Robot task records

◇ ◇ ◇

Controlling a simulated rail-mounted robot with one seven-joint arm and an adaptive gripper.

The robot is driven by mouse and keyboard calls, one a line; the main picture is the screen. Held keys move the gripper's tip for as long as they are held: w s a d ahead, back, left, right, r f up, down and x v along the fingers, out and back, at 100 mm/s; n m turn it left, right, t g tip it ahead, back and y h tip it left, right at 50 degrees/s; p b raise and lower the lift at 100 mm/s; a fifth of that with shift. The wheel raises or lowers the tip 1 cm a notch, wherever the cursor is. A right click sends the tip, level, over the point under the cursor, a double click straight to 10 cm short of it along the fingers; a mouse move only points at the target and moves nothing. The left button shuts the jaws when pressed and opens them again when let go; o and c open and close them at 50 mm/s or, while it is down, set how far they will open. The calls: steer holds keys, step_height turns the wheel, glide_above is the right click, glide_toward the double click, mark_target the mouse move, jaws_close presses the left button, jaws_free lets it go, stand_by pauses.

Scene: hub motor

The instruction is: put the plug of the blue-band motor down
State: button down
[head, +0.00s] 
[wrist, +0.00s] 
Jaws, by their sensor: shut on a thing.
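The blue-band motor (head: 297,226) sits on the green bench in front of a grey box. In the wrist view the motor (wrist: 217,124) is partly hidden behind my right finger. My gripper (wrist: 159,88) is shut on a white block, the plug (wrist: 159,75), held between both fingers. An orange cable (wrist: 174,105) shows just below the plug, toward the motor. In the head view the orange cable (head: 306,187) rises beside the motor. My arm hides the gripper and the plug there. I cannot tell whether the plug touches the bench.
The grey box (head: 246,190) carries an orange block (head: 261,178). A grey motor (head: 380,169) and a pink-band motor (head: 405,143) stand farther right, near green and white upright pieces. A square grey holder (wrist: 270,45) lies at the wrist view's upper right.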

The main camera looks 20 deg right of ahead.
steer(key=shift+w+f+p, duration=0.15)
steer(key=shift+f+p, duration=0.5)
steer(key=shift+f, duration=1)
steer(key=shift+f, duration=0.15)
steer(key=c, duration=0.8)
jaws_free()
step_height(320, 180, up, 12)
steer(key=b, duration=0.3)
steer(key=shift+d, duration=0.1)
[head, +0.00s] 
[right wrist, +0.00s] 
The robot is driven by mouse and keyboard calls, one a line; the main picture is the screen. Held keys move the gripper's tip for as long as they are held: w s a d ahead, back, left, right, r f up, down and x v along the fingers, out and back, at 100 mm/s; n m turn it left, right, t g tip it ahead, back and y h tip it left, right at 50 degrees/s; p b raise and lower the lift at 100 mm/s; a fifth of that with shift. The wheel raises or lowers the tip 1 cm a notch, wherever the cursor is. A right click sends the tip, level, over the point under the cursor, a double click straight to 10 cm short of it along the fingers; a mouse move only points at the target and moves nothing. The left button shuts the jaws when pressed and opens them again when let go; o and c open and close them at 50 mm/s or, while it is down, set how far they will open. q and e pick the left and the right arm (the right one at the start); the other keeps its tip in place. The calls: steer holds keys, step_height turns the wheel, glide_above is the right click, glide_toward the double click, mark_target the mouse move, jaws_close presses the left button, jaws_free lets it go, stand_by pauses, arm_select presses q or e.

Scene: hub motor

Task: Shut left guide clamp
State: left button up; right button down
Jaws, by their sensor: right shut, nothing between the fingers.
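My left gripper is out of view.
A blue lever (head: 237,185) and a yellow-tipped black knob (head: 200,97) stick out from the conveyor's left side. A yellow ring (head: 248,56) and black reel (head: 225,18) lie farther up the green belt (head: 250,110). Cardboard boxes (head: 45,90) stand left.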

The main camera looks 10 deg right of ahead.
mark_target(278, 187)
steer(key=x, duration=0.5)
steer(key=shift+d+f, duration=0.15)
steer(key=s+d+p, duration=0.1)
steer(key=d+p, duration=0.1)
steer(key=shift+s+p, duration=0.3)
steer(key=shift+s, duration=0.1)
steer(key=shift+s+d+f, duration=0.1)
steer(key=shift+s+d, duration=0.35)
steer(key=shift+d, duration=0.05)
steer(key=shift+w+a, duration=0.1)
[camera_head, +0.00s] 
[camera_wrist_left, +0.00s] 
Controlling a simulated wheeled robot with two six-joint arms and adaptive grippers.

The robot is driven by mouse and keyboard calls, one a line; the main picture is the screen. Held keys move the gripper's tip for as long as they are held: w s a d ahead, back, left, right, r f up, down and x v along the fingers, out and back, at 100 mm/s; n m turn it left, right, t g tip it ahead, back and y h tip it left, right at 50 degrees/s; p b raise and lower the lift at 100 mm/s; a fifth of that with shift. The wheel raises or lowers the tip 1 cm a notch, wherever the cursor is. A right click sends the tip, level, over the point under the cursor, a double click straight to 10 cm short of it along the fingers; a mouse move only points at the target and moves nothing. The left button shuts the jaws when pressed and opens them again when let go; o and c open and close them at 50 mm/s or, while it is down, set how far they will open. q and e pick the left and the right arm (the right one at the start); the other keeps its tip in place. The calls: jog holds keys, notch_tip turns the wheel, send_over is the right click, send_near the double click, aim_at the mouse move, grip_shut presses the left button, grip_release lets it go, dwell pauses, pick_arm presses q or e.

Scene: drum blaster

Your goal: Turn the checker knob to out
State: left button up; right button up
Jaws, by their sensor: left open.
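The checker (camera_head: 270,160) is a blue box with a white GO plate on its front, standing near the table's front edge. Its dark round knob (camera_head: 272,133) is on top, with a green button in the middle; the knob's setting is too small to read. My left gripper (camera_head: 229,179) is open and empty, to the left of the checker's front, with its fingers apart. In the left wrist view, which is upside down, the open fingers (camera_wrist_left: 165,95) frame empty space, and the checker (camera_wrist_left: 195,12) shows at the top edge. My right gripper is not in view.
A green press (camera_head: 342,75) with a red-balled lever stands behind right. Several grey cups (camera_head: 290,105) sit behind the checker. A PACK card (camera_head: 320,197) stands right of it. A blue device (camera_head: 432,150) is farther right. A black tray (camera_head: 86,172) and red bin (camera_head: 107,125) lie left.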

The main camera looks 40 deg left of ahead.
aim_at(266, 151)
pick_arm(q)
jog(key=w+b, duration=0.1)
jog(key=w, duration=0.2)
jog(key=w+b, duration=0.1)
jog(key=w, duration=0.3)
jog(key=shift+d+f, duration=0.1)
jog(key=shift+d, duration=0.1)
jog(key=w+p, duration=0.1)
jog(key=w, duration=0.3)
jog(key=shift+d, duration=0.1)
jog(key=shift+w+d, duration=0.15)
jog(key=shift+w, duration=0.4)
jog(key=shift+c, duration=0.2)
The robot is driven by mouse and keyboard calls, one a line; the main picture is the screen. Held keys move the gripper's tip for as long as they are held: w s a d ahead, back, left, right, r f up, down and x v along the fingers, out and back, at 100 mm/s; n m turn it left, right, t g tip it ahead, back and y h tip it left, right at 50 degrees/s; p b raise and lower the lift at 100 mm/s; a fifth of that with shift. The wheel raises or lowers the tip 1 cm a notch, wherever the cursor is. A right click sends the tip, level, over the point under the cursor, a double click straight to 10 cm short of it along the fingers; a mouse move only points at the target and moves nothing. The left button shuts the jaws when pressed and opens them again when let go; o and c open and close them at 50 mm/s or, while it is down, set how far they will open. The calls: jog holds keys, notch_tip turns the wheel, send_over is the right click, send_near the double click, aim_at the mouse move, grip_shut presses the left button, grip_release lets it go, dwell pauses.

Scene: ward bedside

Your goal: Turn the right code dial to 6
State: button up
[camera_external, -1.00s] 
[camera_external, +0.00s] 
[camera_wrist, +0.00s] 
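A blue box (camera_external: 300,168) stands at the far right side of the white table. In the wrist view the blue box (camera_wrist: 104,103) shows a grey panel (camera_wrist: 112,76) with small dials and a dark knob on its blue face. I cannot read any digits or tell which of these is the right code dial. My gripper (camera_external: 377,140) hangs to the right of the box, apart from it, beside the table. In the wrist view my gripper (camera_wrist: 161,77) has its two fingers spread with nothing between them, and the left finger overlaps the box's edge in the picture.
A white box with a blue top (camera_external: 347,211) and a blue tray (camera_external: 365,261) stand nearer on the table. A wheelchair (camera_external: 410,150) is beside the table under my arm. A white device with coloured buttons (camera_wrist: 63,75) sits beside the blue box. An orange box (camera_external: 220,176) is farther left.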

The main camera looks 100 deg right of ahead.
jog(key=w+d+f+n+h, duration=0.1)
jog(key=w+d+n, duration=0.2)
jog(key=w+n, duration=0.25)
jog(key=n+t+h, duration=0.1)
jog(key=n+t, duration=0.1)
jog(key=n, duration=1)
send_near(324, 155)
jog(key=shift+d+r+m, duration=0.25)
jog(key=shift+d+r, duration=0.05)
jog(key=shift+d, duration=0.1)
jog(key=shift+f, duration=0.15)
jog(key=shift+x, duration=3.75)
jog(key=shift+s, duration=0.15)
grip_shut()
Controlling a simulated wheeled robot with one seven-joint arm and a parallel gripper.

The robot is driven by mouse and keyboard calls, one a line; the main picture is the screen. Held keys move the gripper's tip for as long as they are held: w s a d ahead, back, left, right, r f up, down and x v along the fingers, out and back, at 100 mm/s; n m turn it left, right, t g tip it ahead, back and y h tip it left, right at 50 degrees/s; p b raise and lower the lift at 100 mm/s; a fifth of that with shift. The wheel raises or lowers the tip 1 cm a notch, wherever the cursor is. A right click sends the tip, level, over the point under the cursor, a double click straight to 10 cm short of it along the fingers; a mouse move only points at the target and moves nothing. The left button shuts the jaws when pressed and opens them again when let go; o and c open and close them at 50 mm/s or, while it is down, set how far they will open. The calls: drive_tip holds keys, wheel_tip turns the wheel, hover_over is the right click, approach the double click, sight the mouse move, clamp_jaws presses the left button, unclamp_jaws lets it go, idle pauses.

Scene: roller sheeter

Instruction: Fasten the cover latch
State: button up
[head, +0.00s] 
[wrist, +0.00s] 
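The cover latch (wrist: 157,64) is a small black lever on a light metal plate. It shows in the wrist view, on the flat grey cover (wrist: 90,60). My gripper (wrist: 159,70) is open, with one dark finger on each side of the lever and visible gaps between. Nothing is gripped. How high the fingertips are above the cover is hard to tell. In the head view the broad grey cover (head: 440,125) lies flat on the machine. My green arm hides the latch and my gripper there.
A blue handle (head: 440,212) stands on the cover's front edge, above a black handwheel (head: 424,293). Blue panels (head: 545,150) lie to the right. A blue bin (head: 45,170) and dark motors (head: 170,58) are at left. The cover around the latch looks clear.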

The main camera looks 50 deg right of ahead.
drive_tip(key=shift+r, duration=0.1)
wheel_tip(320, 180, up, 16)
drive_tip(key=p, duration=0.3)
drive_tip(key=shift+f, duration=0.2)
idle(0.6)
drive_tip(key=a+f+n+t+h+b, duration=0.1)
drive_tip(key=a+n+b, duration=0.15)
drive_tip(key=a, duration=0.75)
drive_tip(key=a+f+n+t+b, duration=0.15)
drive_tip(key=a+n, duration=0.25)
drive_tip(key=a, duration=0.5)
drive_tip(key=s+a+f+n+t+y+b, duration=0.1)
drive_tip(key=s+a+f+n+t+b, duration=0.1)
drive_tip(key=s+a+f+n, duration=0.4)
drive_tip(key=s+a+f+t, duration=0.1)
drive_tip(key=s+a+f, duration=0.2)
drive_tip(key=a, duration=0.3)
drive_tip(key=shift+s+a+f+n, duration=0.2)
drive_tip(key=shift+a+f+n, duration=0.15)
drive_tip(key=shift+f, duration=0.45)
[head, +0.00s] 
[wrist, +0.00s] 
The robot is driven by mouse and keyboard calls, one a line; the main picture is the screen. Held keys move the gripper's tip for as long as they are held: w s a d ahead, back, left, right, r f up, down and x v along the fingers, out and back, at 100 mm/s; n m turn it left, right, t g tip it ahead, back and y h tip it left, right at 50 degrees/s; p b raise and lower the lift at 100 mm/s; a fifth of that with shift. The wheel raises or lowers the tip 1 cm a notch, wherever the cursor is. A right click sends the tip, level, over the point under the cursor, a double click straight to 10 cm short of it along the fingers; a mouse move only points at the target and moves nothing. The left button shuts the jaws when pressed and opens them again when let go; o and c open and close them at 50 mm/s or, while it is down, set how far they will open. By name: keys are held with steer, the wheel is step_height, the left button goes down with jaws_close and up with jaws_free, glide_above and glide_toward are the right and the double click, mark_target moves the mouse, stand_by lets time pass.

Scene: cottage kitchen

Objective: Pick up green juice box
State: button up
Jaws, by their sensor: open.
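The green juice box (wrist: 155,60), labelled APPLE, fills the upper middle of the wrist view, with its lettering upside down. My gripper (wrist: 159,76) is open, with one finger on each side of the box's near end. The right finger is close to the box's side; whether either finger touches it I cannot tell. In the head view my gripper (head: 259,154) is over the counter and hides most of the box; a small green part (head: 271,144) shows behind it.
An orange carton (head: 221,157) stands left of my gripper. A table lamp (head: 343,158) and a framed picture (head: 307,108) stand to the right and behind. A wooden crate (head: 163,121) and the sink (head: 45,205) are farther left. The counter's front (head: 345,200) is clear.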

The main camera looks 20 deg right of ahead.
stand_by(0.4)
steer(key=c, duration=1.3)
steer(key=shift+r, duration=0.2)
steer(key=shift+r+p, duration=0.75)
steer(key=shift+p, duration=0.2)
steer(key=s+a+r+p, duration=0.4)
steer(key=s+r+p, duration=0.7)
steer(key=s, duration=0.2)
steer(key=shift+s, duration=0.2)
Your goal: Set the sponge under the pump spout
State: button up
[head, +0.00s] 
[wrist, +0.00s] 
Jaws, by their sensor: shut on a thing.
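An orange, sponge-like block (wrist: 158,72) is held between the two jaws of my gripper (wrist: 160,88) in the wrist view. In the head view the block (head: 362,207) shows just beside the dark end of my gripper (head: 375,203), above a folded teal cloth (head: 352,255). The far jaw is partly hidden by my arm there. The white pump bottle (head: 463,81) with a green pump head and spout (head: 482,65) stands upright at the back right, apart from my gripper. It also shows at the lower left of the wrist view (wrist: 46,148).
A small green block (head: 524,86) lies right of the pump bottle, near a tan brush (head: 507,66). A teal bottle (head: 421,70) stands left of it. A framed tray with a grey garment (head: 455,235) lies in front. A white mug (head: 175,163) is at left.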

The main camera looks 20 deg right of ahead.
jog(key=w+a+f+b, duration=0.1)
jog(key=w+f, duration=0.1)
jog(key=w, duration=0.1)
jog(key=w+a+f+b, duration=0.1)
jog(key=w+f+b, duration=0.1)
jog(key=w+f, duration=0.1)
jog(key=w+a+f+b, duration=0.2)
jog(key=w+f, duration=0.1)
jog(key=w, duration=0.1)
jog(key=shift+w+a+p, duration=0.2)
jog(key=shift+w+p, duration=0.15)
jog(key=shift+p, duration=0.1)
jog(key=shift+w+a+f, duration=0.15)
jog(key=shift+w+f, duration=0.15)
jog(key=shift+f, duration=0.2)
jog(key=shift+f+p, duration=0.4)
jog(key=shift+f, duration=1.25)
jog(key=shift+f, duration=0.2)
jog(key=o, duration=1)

◇ ◇ ◇

• **TASK**
Write out every line of the entries that holds the word "simulated".

• **THE RESULT**
Controlling a simulated rail-mounted robot with one seven-joint arm and an adaptive gripper.
Controlling a simulated wheeled robot with two six-joint arms and adaptive grippers.
Controlling a simulated wheeled robot with one seven-joint arm and a parallel gripper.

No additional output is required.